• [Information supplied]:
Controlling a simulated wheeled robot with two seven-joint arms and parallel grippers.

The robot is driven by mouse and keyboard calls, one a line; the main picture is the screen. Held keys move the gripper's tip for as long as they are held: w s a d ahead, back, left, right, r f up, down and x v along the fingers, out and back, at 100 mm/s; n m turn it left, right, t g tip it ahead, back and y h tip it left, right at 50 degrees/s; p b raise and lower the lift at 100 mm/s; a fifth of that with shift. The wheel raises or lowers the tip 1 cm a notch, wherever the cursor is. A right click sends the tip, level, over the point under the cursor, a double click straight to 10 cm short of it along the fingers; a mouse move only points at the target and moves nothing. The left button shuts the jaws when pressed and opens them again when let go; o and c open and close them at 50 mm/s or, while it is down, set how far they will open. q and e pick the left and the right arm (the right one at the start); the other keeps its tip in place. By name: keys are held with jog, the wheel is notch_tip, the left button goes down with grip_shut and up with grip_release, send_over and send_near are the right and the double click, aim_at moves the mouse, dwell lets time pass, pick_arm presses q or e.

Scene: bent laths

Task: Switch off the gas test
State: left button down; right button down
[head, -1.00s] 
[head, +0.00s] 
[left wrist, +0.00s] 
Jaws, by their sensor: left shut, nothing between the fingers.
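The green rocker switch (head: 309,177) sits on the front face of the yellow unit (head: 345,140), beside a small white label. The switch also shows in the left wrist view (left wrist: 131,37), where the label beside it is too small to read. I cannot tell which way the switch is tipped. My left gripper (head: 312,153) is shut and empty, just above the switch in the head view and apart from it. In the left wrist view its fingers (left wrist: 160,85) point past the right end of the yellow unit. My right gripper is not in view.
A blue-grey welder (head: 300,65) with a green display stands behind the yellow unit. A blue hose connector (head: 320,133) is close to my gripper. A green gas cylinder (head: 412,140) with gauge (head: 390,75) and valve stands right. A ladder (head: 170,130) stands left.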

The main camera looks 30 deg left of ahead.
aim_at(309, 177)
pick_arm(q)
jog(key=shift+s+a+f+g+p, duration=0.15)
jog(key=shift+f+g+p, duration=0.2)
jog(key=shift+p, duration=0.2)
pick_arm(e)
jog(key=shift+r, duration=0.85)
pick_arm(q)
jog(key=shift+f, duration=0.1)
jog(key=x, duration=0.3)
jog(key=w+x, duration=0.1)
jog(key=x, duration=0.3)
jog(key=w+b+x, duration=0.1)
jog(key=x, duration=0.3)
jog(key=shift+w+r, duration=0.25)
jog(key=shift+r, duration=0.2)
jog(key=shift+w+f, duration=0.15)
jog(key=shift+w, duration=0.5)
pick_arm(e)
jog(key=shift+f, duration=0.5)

• [Do this]: Copy all data exactly, start to finish.

• [Reply]:
Controlling a simulated wheeled robot with two seven-joint arms and parallel grippers.

The robot is driven by mouse and keyboard calls, one a line; the main picture is the screen. Held keys move the gripper's tip for as long as they are held: w s a d ahead, back, left, right, r f up, down and x v along the fingers, out and back, at 100 mm/s; n m turn it left, right, t g tip it ahead, back and y h tip it left, right at 50 degrees/s; p b raise and lower the lift at 100 mm/s; a fifth of that with shift. The wheel raises or lowers the tip 1 cm a notch, wherever the cursor is. A right click sends the tip, level, over the point under the cursor, a double click straight to 10 cm short of it along the fingers; a mouse move only points at the target and moves nothing. The left button shuts the jaws when pressed and opens them again when let go; o and c open and close them at 50 mm/s or, while it is down, set how far they will open. q and e pick the left and the right arm (the right one at the start); the other keeps its tip in place. By name: keys are held with jog, the wheel is notch_tip, the left button goes down with grip_shut and up with grip_release, send_over and send_near are the right and the double click, aim_at moves the mouse, dwell lets time pass, pick_arm presses q or e.

Scene: bent laths

Task: Switch off the gas test
State: left button down; right button down
[head, -1.00s] 
[head, +0.00s] 
[left wrist, +0.00s] 
Jaws, by their sensor: left shut, nothing between the fingers.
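The green rocker switch (head: 309,177) sits on the front face of the yellow unit (head: 345,140), beside a small white label. The switch also shows in the left wrist view (left wrist: 131,37), where the label beside it is too small to read. I cannot tell which way the switch is tipped. My left gripper (head: 312,153) is shut and empty, just above the switch in the head view and apart from it. In the left wrist view its fingers (left wrist: 160,85) point past the right end of the yellow unit. My right gripper is not in view.
A blue-grey welder (head: 300,65) with a green display stands behind the yellow unit. A blue hose connector (head: 320,133) is close to my gripper. A green gas cylinder (head: 412,140) with gauge (head: 390,75) and valve stands right. A ladder (head: 170,130) stands left.

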The main camera looks 30 deg left of ahead.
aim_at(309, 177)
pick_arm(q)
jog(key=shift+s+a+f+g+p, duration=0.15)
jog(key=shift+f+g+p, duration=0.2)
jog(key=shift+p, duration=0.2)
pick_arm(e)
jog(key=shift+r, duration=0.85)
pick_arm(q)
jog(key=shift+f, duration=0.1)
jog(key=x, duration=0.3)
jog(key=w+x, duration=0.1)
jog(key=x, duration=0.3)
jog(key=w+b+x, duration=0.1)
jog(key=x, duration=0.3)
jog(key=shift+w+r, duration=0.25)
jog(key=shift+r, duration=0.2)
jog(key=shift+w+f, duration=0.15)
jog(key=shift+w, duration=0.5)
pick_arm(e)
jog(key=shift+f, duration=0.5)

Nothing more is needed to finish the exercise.